A simple program could be written as:
var x;
begin
x is 7;
print x
end.
Programs always ends with a period. Statements are seperated by a semicolon, and not as in C terminated with a semicolon. Several statements are grouped by begin and end. Global variables are set at the beginning af the program. Assignments is done by is (and not as in Algol or Pascal with ":="). You can print a variable (new line at the end).
Let's look at a little more complicated program, factorial:
procedure factorial[n];
var m;
begin
if n = 1 then return 1;
m is n - 1;
call factorial[m];
rval is (n * rval)
end;
begin
call factorial[10];
print rval
end.
The main calling part of the program is at the bottom surrounded by begin and end:
...
begin
call factorial[10];
print rval
end.
From here we call factorial above with the argument 10. From the returning procedure we then print the returning value. The returning value is stored in the fixed predefined global variable rval (which always holds the current return value).

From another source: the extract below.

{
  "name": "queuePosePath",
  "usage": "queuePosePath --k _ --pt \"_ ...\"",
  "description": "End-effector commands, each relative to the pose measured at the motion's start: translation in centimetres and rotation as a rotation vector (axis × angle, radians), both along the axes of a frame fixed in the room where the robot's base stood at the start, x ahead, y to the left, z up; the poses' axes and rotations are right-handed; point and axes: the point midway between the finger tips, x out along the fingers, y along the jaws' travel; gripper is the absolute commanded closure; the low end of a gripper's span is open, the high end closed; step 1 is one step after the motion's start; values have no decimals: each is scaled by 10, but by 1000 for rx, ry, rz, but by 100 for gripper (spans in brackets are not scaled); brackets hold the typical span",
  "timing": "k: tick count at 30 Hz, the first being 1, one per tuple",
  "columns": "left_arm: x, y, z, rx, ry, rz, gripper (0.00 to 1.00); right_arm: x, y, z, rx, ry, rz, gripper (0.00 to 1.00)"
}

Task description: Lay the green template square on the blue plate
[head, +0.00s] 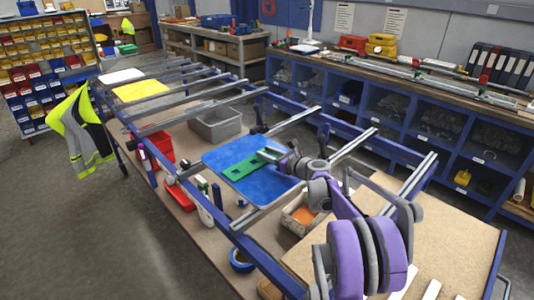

The procedure factorial is defined with an argument n:
procedure factorial[n];
var m;
begin
if n = 1 then return 1;
m is n - 1;
call factorial[m];
rval is (n * rval)
end;
...
Local variables are declared thereafter, here m. A group of statements seperated by semicolon is the core of the program. First compare the incomming argument n with 1, if true then return from procedure to the previous caller with the value 1 (stored in rval).
The local variable m is set to incomming n minus 1. Another call recursively to factorial with m as argument is done. Then from returning calls, the returning value in rval is multiplied with n and returned. This is all done through the stack, and using the basics from the vm already described. Actually the vm is still very small, although the language has grown in complexity, but in a way that we understand programming easier.
We could also write the program as:
procedure factorial[n];
var m, o;
begin
if n = 1 then return 1;
o is n - 1;
call factorial[o];
return (n * rval)
end;
begin
call factorial[10];
print rval
end.
This will however generate an assembler file which have two consecutive returns, due to how the code is generated:
...
RET
RET
...
Now you can choose how to eliminate this. Should a flag be inserted which flags for
when a RET
has been generated, or should the assembler take care of the double
RET
? Or do you have another solution that could take care of this unnecessary extra?
Suggestion: take care of it through a "filter" before turning assembly code into machine
code. Otherwise you have to take care of such things as absolute addressing as the
references changed with shortening the list of codes.
In fact this could be seen as a "peephole optimization".1 These kind of "fixes" are among the easiest optimizations to implement during a compilation. And you could simply find more for enkel/0 such as e.g. loading (pop) and directly storing (push) the same value for a variable.
array A:10;
procedure nl[];
begin
emit 13; emit 10
end;
procedure swap[a, b];
var u;
begin
u is A.a;
A.a is A.b;
A.b is u
end;
procedure write[n];
var j;
begin
j is 0;
do
begin
print A.j;
j is j + 1
end
while j < n;
call nl[]
end;
procedure insert[n];
var i, j, m;
begin
i is 0;
do
begin
j is i;
m is i;
do
begin
if A.j < A.m then m is j;
j is j + 1
end
while j < n;
call swap[i, m];
i is i + 1
end
while i < n
end;
begin
A.0 is 90;
A.1 is 45;
A.2 is 4;
A.3 is 56;
A.4 is 1;
A.5 is 99;
A.6 is 8;
A.7 is 50;
A.8 is 32;
A.9 is 10;
call write[10];
call insert[10];
call write[10]
end.
Result from compiling, assembling and running:
- - - - - - - - - - - -
90
45
4
56
1
99
8
50
32
10
1
4
8
10
32
45
50
56
90
99
- - - - - - - - - - - -
Here, we have chosen to start with the implementation rather than the specification because code provides something very concrete and practical. We follow a “bottom-up” approach in this idea-of-spec-enkel0.pdf, blending both aspects. Eventually, we will address the more realistic specification process, which follows a “top-down” approach: from idea to code.